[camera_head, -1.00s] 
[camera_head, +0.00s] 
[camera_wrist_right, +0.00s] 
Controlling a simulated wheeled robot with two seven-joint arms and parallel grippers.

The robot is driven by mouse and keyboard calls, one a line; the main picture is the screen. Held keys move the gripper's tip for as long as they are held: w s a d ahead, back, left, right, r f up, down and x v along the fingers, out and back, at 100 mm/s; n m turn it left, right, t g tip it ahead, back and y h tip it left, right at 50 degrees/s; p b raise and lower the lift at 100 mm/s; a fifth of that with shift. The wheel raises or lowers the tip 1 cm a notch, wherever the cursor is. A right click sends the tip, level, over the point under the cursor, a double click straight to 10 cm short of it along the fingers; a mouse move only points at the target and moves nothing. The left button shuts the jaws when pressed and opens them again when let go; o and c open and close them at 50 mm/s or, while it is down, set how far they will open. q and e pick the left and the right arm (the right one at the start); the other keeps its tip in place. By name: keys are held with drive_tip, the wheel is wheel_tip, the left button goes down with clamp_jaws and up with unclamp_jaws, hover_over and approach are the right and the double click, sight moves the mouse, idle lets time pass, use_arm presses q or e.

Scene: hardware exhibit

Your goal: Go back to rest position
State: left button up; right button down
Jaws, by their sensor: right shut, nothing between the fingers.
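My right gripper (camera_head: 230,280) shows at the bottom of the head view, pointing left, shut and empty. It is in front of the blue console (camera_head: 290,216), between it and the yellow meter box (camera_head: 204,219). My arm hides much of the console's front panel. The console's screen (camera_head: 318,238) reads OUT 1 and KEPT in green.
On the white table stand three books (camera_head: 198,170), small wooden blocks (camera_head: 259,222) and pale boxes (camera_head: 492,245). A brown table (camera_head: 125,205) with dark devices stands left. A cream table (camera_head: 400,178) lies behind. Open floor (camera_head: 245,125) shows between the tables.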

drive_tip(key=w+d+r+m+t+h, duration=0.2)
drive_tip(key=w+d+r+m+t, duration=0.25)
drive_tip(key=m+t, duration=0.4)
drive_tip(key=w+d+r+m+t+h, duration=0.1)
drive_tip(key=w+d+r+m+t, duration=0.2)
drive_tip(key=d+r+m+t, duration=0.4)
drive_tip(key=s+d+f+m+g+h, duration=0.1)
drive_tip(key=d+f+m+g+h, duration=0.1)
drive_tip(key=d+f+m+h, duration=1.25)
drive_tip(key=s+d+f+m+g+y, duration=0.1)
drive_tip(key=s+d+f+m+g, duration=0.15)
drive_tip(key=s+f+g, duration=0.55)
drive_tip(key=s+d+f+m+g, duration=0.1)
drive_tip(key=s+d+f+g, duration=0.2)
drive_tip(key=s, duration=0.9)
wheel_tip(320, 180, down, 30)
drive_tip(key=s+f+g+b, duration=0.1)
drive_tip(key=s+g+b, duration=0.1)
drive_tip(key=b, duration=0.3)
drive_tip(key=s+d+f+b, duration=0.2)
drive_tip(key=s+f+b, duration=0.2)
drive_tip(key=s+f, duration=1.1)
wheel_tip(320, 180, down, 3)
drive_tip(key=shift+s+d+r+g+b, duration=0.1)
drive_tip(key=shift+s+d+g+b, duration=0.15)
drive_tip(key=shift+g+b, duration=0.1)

* **Your task**:
Tell how many lines in the material above include the word "robot", giving the number only.

* **Complete answer**:
2